**TASK REQUIREMENTS**
Word for word, repeat the lines of the records from the one containing "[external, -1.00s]" through the last line, both included.

------ MATERIAL FOR THIS TASK ------

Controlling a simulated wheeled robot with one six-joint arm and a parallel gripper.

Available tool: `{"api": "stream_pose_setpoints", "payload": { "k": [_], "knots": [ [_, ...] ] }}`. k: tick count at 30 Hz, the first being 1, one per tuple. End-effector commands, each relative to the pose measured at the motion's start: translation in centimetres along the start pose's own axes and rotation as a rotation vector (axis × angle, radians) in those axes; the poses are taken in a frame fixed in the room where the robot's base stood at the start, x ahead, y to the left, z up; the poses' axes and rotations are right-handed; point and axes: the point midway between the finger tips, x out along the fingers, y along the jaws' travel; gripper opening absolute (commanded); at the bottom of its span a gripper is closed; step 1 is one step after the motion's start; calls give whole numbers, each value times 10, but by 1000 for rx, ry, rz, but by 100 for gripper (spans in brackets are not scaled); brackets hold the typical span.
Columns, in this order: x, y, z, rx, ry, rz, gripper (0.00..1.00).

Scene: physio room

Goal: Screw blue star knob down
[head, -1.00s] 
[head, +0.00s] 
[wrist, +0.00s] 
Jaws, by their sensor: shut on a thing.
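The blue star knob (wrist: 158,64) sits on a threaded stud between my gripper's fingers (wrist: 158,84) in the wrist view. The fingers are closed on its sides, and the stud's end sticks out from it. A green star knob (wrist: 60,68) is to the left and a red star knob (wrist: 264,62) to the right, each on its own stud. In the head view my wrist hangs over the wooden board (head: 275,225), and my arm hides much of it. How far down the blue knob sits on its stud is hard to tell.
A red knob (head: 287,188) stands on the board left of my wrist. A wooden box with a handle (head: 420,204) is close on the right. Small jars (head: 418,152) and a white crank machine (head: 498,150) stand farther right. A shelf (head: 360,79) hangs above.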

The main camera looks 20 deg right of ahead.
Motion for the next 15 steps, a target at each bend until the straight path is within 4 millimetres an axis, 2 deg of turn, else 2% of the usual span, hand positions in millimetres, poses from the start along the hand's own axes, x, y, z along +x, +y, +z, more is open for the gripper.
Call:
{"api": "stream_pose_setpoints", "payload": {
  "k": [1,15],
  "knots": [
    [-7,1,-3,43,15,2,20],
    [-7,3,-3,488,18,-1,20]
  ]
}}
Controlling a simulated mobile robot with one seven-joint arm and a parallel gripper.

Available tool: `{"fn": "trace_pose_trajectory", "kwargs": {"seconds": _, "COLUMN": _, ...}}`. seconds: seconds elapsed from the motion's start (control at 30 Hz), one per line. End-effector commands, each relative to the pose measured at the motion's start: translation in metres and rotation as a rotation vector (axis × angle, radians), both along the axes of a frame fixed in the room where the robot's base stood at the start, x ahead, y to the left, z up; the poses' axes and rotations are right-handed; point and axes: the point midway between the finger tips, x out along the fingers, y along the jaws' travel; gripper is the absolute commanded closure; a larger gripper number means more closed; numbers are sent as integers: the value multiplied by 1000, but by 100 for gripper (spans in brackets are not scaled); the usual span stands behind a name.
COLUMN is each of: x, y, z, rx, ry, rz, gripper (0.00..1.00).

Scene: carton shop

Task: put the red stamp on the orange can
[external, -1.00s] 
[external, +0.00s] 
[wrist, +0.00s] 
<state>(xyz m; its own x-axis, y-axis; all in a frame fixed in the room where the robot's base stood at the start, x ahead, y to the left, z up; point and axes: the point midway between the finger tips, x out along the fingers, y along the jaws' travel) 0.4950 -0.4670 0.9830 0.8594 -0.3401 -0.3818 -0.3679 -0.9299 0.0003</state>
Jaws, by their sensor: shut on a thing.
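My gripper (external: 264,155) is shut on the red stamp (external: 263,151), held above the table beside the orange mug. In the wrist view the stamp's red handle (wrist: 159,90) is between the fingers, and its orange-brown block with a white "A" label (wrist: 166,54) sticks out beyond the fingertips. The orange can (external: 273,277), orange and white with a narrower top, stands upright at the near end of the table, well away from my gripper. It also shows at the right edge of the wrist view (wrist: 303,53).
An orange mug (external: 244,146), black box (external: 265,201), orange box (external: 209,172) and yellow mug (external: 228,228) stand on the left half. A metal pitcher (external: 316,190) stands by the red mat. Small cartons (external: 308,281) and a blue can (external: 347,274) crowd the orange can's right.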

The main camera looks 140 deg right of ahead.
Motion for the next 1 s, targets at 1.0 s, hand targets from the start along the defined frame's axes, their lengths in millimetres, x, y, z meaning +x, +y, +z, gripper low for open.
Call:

------

**CORRECT ANSWER**
[external, -1.00s] 
[external, +0.00s] 
[wrist, +0.00s] 
<state>(xyz m; its own x-axis, y-axis; all in a frame fixed in the room where the robot's base stood at the start, x ahead, y to the left, z up; point and axes: the point midway between the finger tips, x out along the fingers, y along the jaws' travel) 0.4950 -0.4670 0.9830 0.8594 -0.3401 -0.3818 -0.3679 -0.9299 0.0003</state>
Jaws, by their sensor: shut on a thing.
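My gripper (external: 264,155) is shut on the red stamp (external: 263,151), held above the table beside the orange mug. In the wrist view the stamp's red handle (wrist: 159,90) is between the fingers, and its orange-brown block with a white "A" label (wrist: 166,54) sticks out beyond the fingertips. The orange can (external: 273,277), orange and white with a narrower top, stands upright at the near end of the table, well away from my gripper. It also shows at the right edge of the wrist view (wrist: 303,53).
An orange mug (external: 244,146), black box (external: 265,201), orange box (external: 209,172) and yellow mug (external: 228,228) stand on the left half. A metal pitcher (external: 316,190) stands by the red mat. Small cartons (external: 308,281) and a blue can (external: 347,274) crowd the orange can's right.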

The main camera looks 140 deg right of ahead.
Motion for the next 1 s, targets at 1.0 s, hand targets from the start along the defined frame's axes, their lengths in millimetres, x, y, z meaning +x, +y, +z, gripper low for open.
Call:

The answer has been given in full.